Public anger mounted in Warangal after an 800-year-old Kakatiya-era Shiva temple at Ashok Nagar village in Khanapur mandal was demolished during land-clearing work for a proposed government residential school, drawing intervention from the Union Ministry of Culture and demands for legal action against officials and contractors involved.The shrine, located within the old Kota Katta mud fort area, was believed to date back to the 13th century and had drawn the attention of historians because of a rare seven-line Telugu inscription dated February 1231 AD. The inscription referred to Kakatiya ruler Ganapati Deva, whose reign marked one of the most significant phases of temple construction, irrigation expansion and military consolidation in the Deccan.
Villagers alleged that heavy machinery was used to raze the structure while nearly 30 acres were being cleared for an integrated residential school project. The demolition triggered protests from residents, heritage activists and historians, who said the structure should have been surveyed, fenced and conserved before any development work was allowed to proceed. Local officials have denied any deliberate attempt to destroy a heritage monument, while the district administration has sought a report on how the demolition took place.
Warangal Collector Dr Satya Sharada said the temple was not listed in the records of the Archaeology department, but acknowledged the need to preserve heritage structures. That position has not satisfied campaigners, who argue that absence from a protected list cannot be treated as permission to erase a medieval monument, particularly in a district whose identity is closely tied to Kakatiya architecture.
The issue reached the National Monuments Authority after rights lawyer Immaneni Rama Rao filed a complaint seeking action against those responsible. Proceedings were then initiated by the Union Ministry of Culture and the Archaeology department. The complaint also raised questions over whether the safeguards required under the Telangana Heritage Act had been followed before machinery entered the site.
Historians said the demolished temple had been documented by the heritage department in 1965 and formed part of a wider historical landscape linked to the Kakatiya period. They said the structure’s inscriptional evidence made it especially valuable, as dated stone records from the period help establish land grants, religious patronage, political authority and settlement history. Once such material is disturbed or broken, much of its evidentiary value can be lost permanently.
The controversy has placed the Telangana government’s school infrastructure push under scrutiny. The Young India Integrated Residential School programme has been projected as a major investment in public education, aimed at providing better residential facilities, classrooms and access to students from disadvantaged backgrounds. The Warangal episode, however, has sharpened the debate over whether public works departments and local contractors have adequate instructions to identify and protect heritage assets before construction begins.

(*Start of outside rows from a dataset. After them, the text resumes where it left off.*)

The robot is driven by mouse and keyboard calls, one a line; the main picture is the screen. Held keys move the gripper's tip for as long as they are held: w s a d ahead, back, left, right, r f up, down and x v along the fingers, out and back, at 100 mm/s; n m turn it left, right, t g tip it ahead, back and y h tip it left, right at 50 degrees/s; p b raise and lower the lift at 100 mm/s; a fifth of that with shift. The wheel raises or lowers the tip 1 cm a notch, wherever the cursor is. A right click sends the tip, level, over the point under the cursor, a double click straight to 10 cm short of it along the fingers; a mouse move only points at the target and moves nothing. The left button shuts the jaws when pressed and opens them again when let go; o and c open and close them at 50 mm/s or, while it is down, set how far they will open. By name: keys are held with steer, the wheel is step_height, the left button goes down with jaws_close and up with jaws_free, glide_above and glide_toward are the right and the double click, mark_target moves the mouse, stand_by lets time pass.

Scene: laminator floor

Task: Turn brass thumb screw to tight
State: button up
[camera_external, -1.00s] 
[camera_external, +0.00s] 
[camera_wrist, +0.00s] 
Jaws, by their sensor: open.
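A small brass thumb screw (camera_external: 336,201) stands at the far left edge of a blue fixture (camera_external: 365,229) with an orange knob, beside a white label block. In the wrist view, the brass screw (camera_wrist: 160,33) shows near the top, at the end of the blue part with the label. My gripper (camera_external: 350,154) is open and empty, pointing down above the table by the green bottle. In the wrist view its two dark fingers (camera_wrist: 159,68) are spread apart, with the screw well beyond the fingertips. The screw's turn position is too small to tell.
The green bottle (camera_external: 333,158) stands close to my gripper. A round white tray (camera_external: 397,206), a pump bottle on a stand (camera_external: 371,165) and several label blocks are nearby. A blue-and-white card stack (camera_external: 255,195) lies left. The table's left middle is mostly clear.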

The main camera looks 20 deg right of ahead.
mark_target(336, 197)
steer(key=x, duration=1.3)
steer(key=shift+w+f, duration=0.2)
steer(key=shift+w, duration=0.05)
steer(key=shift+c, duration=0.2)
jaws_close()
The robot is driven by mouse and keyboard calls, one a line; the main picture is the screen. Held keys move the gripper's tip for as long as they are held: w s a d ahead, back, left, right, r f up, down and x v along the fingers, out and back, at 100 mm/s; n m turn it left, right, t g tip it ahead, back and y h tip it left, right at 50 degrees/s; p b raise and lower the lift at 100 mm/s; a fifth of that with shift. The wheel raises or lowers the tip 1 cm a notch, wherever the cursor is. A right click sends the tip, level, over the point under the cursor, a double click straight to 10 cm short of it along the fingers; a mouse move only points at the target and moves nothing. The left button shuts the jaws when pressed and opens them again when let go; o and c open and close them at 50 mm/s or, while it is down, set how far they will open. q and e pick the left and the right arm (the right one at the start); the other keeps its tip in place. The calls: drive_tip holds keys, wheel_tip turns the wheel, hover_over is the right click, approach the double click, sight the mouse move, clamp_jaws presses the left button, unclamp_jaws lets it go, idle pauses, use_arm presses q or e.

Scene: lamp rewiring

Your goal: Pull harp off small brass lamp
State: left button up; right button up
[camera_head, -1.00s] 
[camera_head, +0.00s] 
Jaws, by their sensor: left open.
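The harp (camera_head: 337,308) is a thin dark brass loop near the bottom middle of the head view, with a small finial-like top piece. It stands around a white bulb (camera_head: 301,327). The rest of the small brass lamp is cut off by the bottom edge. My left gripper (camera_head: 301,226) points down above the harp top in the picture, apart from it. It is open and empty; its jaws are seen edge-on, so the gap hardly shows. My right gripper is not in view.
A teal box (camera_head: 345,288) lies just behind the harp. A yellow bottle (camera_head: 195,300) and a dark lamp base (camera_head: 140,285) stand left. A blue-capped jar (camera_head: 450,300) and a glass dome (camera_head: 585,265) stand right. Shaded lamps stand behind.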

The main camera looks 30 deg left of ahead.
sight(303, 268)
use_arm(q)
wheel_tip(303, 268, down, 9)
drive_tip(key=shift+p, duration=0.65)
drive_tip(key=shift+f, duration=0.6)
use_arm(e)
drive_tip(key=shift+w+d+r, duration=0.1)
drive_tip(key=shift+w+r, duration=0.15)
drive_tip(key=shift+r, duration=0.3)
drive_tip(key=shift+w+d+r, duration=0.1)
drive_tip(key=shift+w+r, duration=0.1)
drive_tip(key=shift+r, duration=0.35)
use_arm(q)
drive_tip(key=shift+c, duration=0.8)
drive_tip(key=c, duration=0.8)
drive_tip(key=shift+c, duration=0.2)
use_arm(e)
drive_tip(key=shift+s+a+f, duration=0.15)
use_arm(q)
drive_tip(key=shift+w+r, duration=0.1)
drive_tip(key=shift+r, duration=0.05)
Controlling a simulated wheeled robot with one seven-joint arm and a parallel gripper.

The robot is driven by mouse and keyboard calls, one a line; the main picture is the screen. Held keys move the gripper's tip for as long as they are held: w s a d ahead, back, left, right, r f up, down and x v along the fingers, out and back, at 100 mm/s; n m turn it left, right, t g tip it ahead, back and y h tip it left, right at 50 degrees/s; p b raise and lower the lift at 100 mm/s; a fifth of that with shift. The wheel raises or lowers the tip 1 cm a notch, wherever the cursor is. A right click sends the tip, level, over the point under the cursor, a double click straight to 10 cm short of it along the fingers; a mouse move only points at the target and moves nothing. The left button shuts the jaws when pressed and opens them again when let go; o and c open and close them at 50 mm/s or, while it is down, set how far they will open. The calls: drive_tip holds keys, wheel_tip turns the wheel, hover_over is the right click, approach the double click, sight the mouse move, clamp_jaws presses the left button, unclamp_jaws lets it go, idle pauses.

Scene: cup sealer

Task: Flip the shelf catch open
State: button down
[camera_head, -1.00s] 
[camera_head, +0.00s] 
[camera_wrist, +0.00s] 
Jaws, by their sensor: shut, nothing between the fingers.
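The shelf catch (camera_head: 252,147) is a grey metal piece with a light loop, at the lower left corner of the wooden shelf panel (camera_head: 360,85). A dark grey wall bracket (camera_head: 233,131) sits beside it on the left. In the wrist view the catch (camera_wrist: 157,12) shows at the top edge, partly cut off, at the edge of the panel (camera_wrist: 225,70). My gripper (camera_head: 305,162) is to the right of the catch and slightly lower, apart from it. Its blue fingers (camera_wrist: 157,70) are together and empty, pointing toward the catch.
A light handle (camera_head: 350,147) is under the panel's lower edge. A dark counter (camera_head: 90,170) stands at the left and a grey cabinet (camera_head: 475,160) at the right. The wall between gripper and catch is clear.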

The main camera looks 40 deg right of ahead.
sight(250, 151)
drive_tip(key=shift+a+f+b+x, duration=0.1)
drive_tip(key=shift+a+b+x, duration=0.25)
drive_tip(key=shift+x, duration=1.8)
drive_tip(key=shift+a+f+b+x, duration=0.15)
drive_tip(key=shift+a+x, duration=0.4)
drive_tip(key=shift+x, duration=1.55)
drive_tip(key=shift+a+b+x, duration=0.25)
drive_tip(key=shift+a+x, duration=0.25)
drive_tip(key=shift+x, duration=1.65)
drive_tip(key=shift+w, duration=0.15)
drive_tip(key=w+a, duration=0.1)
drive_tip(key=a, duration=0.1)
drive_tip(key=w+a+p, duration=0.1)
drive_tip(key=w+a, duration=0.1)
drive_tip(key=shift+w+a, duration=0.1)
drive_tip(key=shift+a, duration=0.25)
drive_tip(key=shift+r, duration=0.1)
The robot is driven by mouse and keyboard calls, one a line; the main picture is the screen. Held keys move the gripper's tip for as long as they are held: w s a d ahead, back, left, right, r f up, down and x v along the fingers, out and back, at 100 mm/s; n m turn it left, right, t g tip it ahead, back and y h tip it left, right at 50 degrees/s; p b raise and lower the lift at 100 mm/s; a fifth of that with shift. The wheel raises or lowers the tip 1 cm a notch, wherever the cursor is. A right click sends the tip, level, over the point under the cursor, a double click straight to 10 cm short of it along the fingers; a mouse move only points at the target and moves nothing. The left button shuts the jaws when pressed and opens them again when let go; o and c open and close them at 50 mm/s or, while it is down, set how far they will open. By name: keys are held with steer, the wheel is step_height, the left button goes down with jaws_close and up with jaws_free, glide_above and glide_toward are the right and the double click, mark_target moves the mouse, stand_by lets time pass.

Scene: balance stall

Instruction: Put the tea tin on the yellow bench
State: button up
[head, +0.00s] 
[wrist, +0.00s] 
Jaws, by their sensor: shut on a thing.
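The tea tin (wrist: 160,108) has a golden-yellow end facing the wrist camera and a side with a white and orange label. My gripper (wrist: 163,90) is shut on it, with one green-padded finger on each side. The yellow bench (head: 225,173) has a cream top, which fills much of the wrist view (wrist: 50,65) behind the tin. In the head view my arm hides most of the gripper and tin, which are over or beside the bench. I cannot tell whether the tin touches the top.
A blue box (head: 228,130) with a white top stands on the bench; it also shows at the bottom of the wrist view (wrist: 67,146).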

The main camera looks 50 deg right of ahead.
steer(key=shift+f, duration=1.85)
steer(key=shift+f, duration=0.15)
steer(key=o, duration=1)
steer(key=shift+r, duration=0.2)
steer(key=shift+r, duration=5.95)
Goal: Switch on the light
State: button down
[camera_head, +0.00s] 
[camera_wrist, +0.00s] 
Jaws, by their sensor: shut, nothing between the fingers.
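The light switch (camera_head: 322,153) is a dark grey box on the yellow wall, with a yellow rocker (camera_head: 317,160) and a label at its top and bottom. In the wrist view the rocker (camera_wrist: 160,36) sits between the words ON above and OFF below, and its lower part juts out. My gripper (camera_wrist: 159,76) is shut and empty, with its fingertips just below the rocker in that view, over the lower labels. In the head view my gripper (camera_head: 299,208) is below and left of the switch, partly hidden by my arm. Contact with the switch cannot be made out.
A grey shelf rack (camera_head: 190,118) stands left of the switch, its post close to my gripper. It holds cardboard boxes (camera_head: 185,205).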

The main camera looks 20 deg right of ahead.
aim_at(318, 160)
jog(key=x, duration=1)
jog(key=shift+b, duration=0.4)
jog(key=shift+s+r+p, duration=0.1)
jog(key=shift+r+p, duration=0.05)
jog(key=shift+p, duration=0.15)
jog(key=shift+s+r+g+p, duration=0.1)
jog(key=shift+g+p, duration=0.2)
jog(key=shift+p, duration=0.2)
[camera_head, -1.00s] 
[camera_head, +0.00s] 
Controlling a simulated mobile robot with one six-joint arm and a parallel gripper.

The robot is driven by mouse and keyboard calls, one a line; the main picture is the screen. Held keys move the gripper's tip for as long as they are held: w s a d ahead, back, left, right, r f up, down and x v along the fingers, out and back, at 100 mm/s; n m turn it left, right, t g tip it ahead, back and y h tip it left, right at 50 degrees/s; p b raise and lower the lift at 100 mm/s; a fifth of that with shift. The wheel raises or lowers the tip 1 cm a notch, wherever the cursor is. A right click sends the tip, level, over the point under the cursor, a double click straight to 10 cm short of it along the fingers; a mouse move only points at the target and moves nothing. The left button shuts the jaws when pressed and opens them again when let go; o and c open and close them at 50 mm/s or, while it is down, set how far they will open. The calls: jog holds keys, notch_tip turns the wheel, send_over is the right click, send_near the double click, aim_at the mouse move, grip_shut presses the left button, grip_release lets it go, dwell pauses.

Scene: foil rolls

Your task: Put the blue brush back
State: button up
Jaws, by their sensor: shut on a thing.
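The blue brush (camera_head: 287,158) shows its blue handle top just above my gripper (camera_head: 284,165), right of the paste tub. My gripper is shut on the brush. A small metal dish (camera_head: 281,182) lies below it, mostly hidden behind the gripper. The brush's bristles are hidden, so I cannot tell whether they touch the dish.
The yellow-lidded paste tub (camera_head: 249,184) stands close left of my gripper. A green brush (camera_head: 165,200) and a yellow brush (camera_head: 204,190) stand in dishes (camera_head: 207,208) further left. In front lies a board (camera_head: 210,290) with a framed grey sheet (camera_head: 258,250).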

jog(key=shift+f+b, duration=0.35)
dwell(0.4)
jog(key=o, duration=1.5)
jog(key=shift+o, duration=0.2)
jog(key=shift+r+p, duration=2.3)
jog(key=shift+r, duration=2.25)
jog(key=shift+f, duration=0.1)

Warangal’s heritage status adds weight to the criticism. The region was once the power centre of the Kakatiya dynasty, whose monuments include the Warangal Fort, the Kakatiya Kala Thoranam and the Thousand Pillar Temple at Hanamkonda. The Ramappa Temple at Palampet, built under Kakatiya patronage, was inscribed on the UNESCO World Heritage List in 2021, reinforcing the region’s archaeological importance.
The destruction of a smaller shrine has therefore raised a larger governance question: how many unprotected monuments remain vulnerable because they are not formally listed, fenced or mapped. Heritage activists say the absence of a live inventory allows village temples, inscriptions, wells, tanks, forts and memorial stones to disappear during road works, real estate projects and public infrastructure expansion.
Officials now face pressure to identify who authorised the land-clearing work, whether the contractor was informed of the structure’s historical value, and why no archaeological inspection was conducted before demolition. Campaigners have sought recovery of stone fragments, inscription panels and sculptural remains from the site so that at least partial documentation and reconstruction can be attempted.